── SOURCE MATERIAL ──

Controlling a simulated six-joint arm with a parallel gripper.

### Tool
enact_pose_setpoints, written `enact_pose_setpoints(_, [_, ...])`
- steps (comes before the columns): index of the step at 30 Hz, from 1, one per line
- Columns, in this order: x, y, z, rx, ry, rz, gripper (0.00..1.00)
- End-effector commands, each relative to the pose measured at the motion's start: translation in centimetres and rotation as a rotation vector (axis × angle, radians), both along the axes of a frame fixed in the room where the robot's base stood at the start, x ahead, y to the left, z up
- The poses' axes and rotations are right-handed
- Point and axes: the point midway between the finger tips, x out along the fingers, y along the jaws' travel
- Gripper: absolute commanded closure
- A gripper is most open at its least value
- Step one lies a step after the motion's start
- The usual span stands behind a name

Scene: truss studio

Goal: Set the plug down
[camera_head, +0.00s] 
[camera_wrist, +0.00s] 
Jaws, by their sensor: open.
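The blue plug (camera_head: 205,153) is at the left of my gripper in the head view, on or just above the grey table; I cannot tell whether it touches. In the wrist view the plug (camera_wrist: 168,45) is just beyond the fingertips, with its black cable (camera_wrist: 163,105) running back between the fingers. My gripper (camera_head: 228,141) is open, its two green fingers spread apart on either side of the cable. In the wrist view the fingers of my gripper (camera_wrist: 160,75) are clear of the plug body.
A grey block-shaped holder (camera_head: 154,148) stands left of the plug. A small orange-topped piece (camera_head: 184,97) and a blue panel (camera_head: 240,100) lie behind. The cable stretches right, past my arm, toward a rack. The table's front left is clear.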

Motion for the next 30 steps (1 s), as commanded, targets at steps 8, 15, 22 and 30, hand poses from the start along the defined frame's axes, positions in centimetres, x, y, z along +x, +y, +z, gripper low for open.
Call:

───

# [CHALLENGE]
Begin with the line that contains "- The poses'" and quote each line after it exactly, stopping after the last line of the data.

# [CORRECT RESPONSE]
- The poses' axes and rotations are right-handed
- Point and axes: the point midway between the finger tips, x out along the fingers, y along the jaws' travel
- Gripper: absolute commanded closure
- A gripper is most open at its least value
- Step one lies a step after the motion's start
- The usual span stands behind a name

Scene: truss studio

Goal: Set the plug down
[camera_head, +0.00s] 
[camera_wrist, +0.00s] 
Jaws, by their sensor: open.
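The blue plug (camera_head: 205,153) is at the left of my gripper in the head view, on or just above the grey table; I cannot tell whether it touches. In the wrist view the plug (camera_wrist: 168,45) is just beyond the fingertips, with its black cable (camera_wrist: 163,105) running back between the fingers. My gripper (camera_head: 228,141) is open, its two green fingers spread apart on either side of the cable. In the wrist view the fingers of my gripper (camera_wrist: 160,75) are clear of the plug body.
A grey block-shaped holder (camera_head: 154,148) stands left of the plug. A small orange-topped piece (camera_head: 184,97) and a blue panel (camera_head: 240,100) lie behind. The cable stretches right, past my arm, toward a rack. The table's front left is clear.

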Motion for the next 30 steps (1 s), as commanded, targets at steps 8, 15, 22 and 30, hand poses from the start along the defined frame's axes, positions in centimetres, x, y, z along +x, +y, +z, gripper low for open.
Call:

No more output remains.